Suppose Valens put $10 million worth of sales through Southport each year (a potentially achievable figure given Canadian total sales of CAD 86 million / AUD 92 million according their 2020 report), then we can take 2.5% of this as return ($250,000). $250,000 net revenue (as all direct costs are covered by Valens) would equate to a facility value of $2.5 million. This is far short of the current loan on the facility, but may be a fallback position for EPN as the purchase price of Southport.

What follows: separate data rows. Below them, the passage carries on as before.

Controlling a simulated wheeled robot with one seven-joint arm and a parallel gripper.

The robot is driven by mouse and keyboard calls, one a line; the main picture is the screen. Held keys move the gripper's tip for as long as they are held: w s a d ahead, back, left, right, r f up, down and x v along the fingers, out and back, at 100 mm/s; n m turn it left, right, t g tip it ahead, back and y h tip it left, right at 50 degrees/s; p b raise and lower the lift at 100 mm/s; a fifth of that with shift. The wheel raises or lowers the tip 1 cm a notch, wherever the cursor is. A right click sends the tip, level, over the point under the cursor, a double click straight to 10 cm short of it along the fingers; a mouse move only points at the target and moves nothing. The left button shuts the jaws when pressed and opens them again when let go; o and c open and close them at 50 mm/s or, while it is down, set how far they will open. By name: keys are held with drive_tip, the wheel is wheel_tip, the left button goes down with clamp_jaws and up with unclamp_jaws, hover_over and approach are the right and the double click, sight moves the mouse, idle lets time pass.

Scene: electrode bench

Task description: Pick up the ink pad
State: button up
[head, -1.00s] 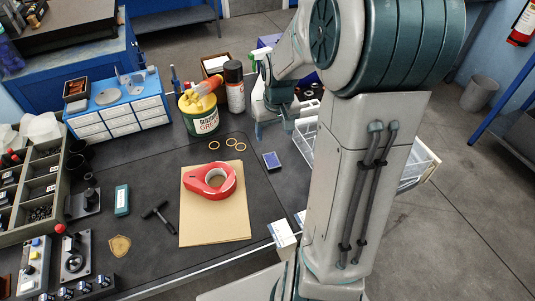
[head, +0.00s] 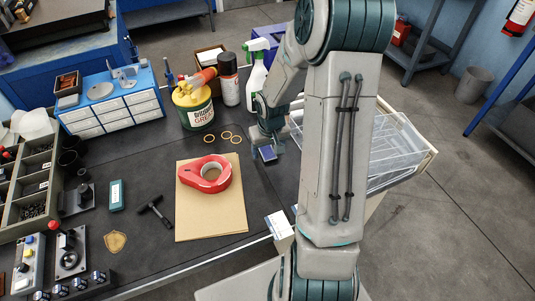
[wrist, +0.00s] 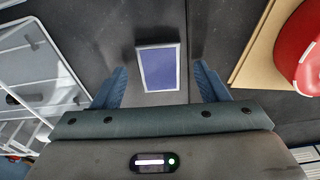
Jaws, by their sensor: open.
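The ink pad (head: 267,153) is a small flat blue-violet rectangle with a pale rim, lying on the dark bench mat. In the wrist view the ink pad (wrist: 160,68) lies just ahead of my fingertips, roughly centred between them. My gripper (wrist: 160,85) is open and empty, with one blue finger on each side of the pad's line. In the head view my gripper (head: 267,146) is low over the bench at the pad's far edge and hides part of that edge. I cannot tell the exact height above the mat.
A red tape dispenser (head: 222,179) lies on brown card (head: 215,221) to the left of the pad. Several rings (head: 225,135), a grease tin (head: 196,112) and a spray bottle (head: 257,70) are behind. Bare mat surrounds the pad.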

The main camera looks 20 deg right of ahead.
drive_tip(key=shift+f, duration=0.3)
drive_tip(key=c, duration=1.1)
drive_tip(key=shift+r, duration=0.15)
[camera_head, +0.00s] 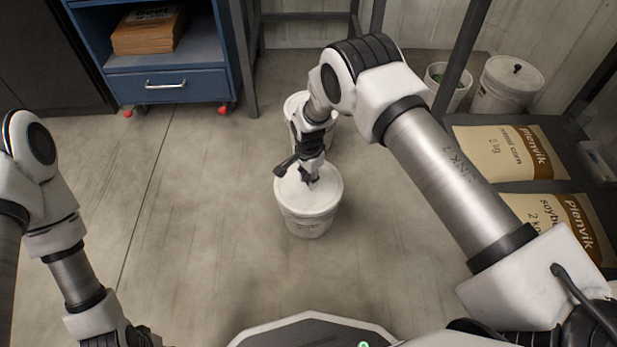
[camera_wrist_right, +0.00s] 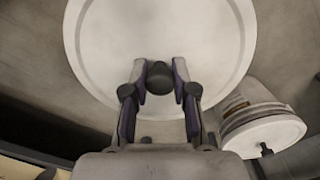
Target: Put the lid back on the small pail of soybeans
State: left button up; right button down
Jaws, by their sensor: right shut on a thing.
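My right gripper (camera_head: 311,181) is over the white pail (camera_head: 309,222) on the floor in the middle of the head view. In the right wrist view its fingers (camera_wrist_right: 160,80) are shut on the dark knob (camera_wrist_right: 159,78) of a round white lid (camera_wrist_right: 160,35). The lid (camera_head: 327,192) covers the pail's top in the head view, roughly level. I cannot tell whether it is pressed down or just above the rim. The pail's contents are hidden. My left arm comes in at the lower left, and its fingers are out of frame.
A second white pail (camera_head: 327,137) stands just behind, partly hidden by my right arm; its lid (camera_wrist_right: 262,136) shows in the wrist view. An open pail (camera_head: 437,72) and a lidded pail (camera_head: 507,85) stand back right. Bags (camera_head: 508,152) lie right. Floor left of the middle is clear.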

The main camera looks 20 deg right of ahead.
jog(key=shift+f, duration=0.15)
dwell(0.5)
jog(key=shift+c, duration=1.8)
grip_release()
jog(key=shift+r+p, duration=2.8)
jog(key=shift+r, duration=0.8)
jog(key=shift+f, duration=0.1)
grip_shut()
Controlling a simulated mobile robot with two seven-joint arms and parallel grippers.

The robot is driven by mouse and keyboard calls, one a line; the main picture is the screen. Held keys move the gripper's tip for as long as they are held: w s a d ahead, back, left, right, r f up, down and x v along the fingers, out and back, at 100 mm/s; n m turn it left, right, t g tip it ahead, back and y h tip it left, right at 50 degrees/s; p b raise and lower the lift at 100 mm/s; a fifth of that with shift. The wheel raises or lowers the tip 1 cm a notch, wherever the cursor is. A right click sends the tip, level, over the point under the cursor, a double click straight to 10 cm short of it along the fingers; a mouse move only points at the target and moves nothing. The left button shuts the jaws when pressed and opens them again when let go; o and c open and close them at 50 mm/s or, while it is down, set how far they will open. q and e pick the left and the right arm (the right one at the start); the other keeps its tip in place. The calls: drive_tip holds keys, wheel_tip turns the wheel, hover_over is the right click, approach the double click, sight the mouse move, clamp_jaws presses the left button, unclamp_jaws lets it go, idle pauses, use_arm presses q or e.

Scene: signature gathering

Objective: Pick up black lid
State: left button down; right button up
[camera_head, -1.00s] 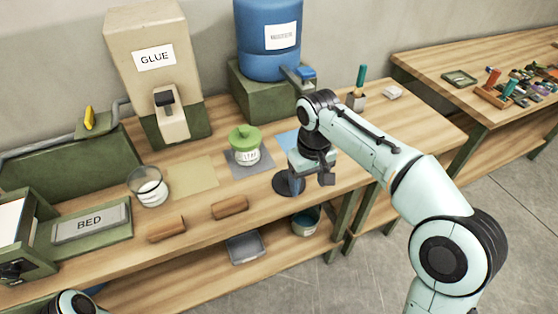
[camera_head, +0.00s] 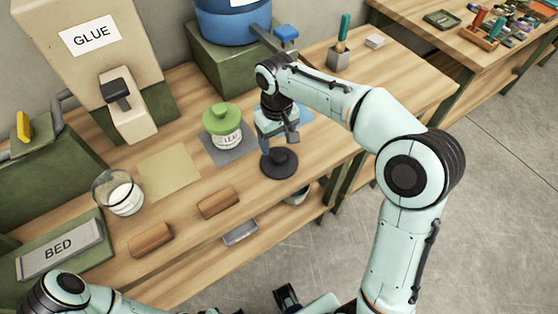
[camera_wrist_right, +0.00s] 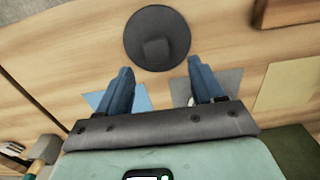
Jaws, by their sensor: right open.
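The black lid (camera_head: 279,164) is a round flat disc with a raised knob. It lies on the wooden workbench near its front edge. My right gripper (camera_head: 279,138) is open just behind and above the lid in the head view. In the right wrist view the lid (camera_wrist_right: 157,20) lies just beyond the open fingertips (camera_wrist_right: 160,68), with its knob roughly in line with the gap between them. Nothing is between the fingers. In the head view part of my left arm shows at the lower left. I cannot make out its gripper.
A green-lidded jar (camera_head: 224,128) stands on a grey mat (camera_head: 213,154) left of the gripper. Two brown blocks (camera_head: 150,238) (camera_head: 218,202), a glass (camera_head: 120,193) and a glue dispenser (camera_head: 85,50) stand further left. A blue barrel (camera_head: 233,22) is behind. Bare wood surrounds the lid.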

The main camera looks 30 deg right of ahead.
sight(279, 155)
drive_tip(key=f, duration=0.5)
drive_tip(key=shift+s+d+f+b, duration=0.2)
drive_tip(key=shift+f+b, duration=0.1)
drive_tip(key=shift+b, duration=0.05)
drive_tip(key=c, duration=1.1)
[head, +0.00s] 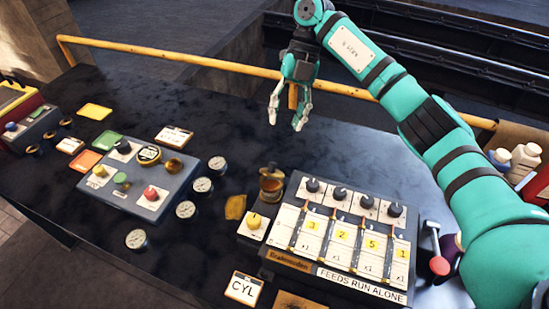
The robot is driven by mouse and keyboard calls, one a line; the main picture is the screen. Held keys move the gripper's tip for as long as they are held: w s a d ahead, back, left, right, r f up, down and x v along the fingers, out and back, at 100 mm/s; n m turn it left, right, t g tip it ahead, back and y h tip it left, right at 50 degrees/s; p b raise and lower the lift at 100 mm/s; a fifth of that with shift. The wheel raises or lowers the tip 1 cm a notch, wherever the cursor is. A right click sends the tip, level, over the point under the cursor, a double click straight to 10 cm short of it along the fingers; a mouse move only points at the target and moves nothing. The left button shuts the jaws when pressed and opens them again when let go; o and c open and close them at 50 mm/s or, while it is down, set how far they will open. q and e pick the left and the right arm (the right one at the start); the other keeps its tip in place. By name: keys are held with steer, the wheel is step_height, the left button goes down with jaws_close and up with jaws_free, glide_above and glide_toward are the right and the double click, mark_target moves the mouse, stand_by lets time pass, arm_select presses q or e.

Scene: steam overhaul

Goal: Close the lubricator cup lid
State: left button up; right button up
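The lubricator (330,235) is a dark box on the black table, with several black knobs and white numbered strips on top. A small brass or amber cup (271,186) stands at its back left corner. A dark piece shows above the cup's rim; I cannot tell clearly whether it is the lid standing open. My right gripper (287,119) hangs above the table's far edge, behind the cup and apart from it. Its fingers are spread and empty. My left gripper is not in view.
A yellow rail (180,57) runs along the far edge, behind my right gripper. A grey control panel (140,178) and several round gauges lie left of the lubricator. A red-knobbed lever (439,264) and white bottles (525,158) are at the right. The table between gripper and cup looks clear.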

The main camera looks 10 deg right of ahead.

So really we may need Valens to effectively guarantee $14 million of sales (wholesale pricing) per year from this year to enable a valuation of approximately 100% of the loan facility. If we say that only 60% property value is appropriate for the loan, this brings the wholesale sales requirement up to $23.5 million. This is around 25% of current total sales for Valens, so it is not something that can just be assumed.
Maybe the Board can update shareholders on the valuation discussion with lenders.
Also can't tell what proportion of the $18.5 million non-current assets sits with Southport. If we say $17 million, then a 10% return equates to $1.7 million per annum, or $68 million sales p.a. from Valens through the factory. The auditors might have a problem keeping the current valuation if the company is now considered landlord, not operator. I guess we might find out in the not-yet-released half yearly?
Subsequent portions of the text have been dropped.